While fathers are identified as the parents responsible for setting the pattern for child rearing, others usually do much more of the training and instructing of families’ children. Mothers and fathers need to agree on their approach to child rearing and support one another in their efforts with their children.  Both parents are to be obeyed and honored equally by their children. Parental responsibility is set out in two ways: First what they are not do – ‘do not provoke your children to wrath.’  Parents are not to over discipline in a reign of terror that will result in bitterly hostile children or children who give up on life (Col 3:21). Second, what parents are to do – “but bring them up in the training and admonition of the Lord.” To ‘bring them up’ involves three ideas: 

  1. Parenting is a continuous job. As long as a child is a dependent, parents are responsible for rearing them so they become the people God wants them to be. 

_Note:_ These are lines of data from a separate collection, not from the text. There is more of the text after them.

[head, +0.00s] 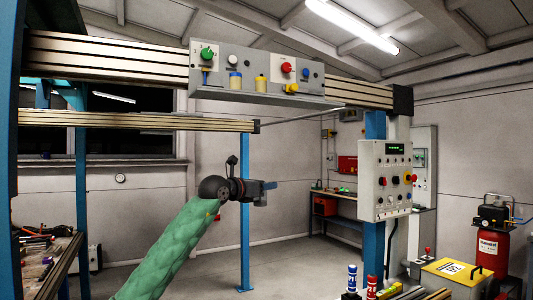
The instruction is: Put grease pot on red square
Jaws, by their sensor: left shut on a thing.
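My left gripper (266,188) is raised in mid-air near the blue post, at the end of my green-sleeved arm. It is shut on a small grey thing (261,200), too small and dark to name for sure. On the overhead panel's ledge stand a blue-and-yellow pot (235,83) and a yellowish pot (262,86). I cannot tell which thing is the grease pot. I make out no red square. My right gripper is not in view.
A beam carries the grey overhead panel (215,90) above my gripper. A blue post (246,240) stands behind it. A control box (385,180) is at the right. Tubes (353,277) stand at the lower right. A cluttered bench (60,255) is at the left. Open floor lies between.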

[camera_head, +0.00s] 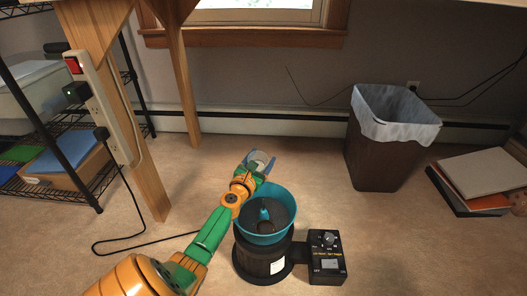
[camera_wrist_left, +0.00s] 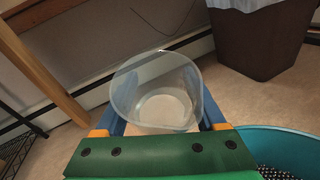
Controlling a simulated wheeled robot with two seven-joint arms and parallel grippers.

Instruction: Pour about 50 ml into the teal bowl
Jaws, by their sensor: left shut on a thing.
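My left gripper (camera_head: 259,166) is shut on a clear cup (camera_head: 260,157), with a blue finger on each side of it. In the left wrist view the cup (camera_wrist_left: 157,95) looks roughly upright with its mouth open to the camera; its bottom is pale, and I cannot tell whether it holds liquid. The teal bowl (camera_head: 282,193) has a teal centre post. In the left wrist view the bowl (camera_wrist_left: 268,133) is at the lower right, apart from the cup, with dark grainy material inside. In the head view the cup shows just past the bowl's far rim. My right gripper is out of view.
The bowl sits on a round black base (camera_head: 262,266) beside a black control box (camera_head: 327,257). A brown bin (camera_head: 373,155) with a white liner stands at the back right, near stacked books (camera_head: 480,175). A wooden table leg (camera_head: 140,150) and wire shelf (camera_head: 90,175) are at left.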

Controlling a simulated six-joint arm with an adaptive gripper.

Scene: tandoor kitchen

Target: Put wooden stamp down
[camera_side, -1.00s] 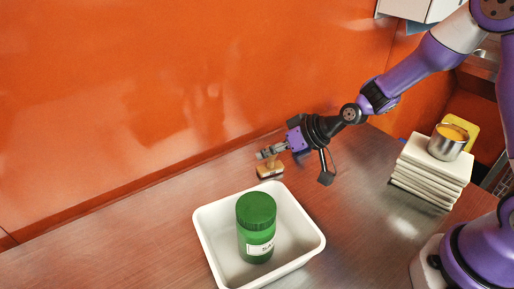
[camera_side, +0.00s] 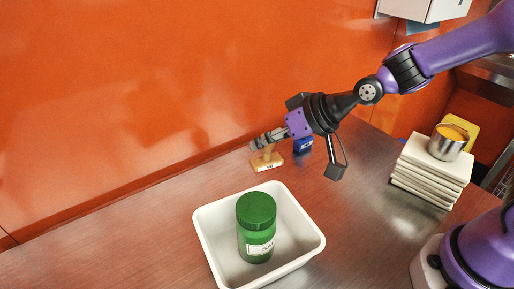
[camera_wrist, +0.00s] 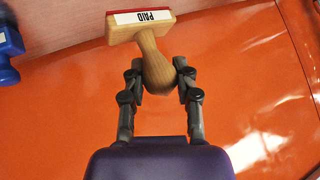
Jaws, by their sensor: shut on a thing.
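The wooden stamp (camera_side: 267,162) has a pale block base and a rounded handle. In the wrist view the stamp (camera_wrist: 145,25) shows a white "PAID" label and a red edge on its base. My gripper (camera_side: 262,142) is shut on the handle, with one finger on each side of it in the wrist view (camera_wrist: 159,72). The stamp is near the orange wall with its base downward in the side view. I cannot tell whether the base touches the counter.
A blue object (camera_side: 303,146) stands close by to the right of the stamp; it also shows in the wrist view (camera_wrist: 8,45). A white tray (camera_side: 207,232) holds a green jar (camera_side: 256,225). Stacked white slabs (camera_side: 425,172) bear a metal cup (camera_side: 446,144). The counter left of the tray is clear.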

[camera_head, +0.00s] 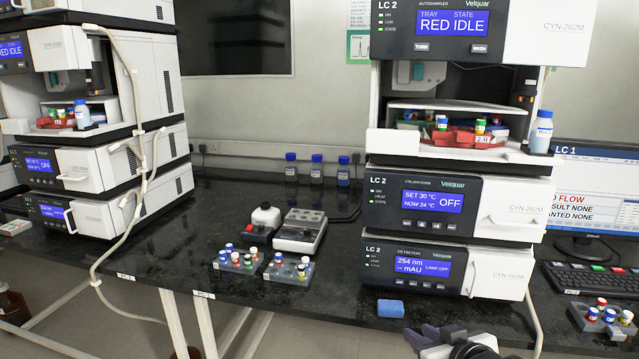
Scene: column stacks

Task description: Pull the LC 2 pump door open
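The LC 2 stack stands right of centre. It shows an autosampler (480,30) at the top, a column oven (450,205) below it and a detector (440,262) at the bottom. No unit marked as a pump can be read in this view, and the top of the stack is cut off by the frame edge. My right gripper (434,336) is at the bottom edge, in front of and below the detector. Its two dark fingertips show apart with nothing between them. It touches no door. My left gripper is not in view.
A blue sponge (391,308) lies near the bench edge by the detector. Vial racks (290,272) and a grey device (300,231) stand left of the stack. A blue-capped bottle (541,132) sits on the autosampler's right ledge. A monitor (600,155) and keyboard (590,279) are at right.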

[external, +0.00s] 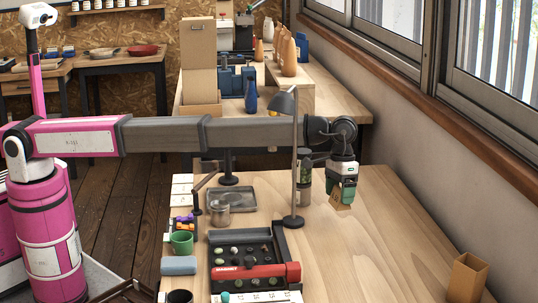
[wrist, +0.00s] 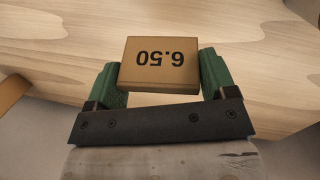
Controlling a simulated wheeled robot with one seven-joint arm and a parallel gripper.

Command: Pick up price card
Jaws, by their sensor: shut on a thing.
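The price card (wrist: 160,65) is a small brown block marked "6.50", upside down in the wrist view. It sits between the two green fingers of my gripper (wrist: 160,80), which is shut on it. In the external view my gripper (external: 343,187) points down over the right part of the wooden table, with the brown card (external: 342,201) showing at its fingertips. The wrist view shows wood grain behind the card; I cannot tell how high the card is above the table.
A desk lamp (external: 295,150) stands left of my gripper, beside a dark cylinder (external: 304,172). A black tray (external: 240,240) with small items and a red bar (external: 250,271) lies at front left. A brown box (external: 467,278) stands at the right edge. The middle right tabletop (external: 390,235) is clear.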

  2. Parenting is a loving job. To ‘bring up’ means literally ‘to nourish tenderly.’ Children should be objects of tender, loving care. 
  3. Parenting is a two-fold job involving 1) nurture (lit., ‘child training’) – all that children need for physical, mental, and spiritual development – and 2) admonition (lit., ‘corrective’ discipline of the Lord.)

Fathers and mothers are God’s constituted home authority to nurture children along godly paths and to admonish them away from ungodly ones. Fathers and mothers who do not discipline their children are parents who are themselves undisciplined and disobedient to God’s will.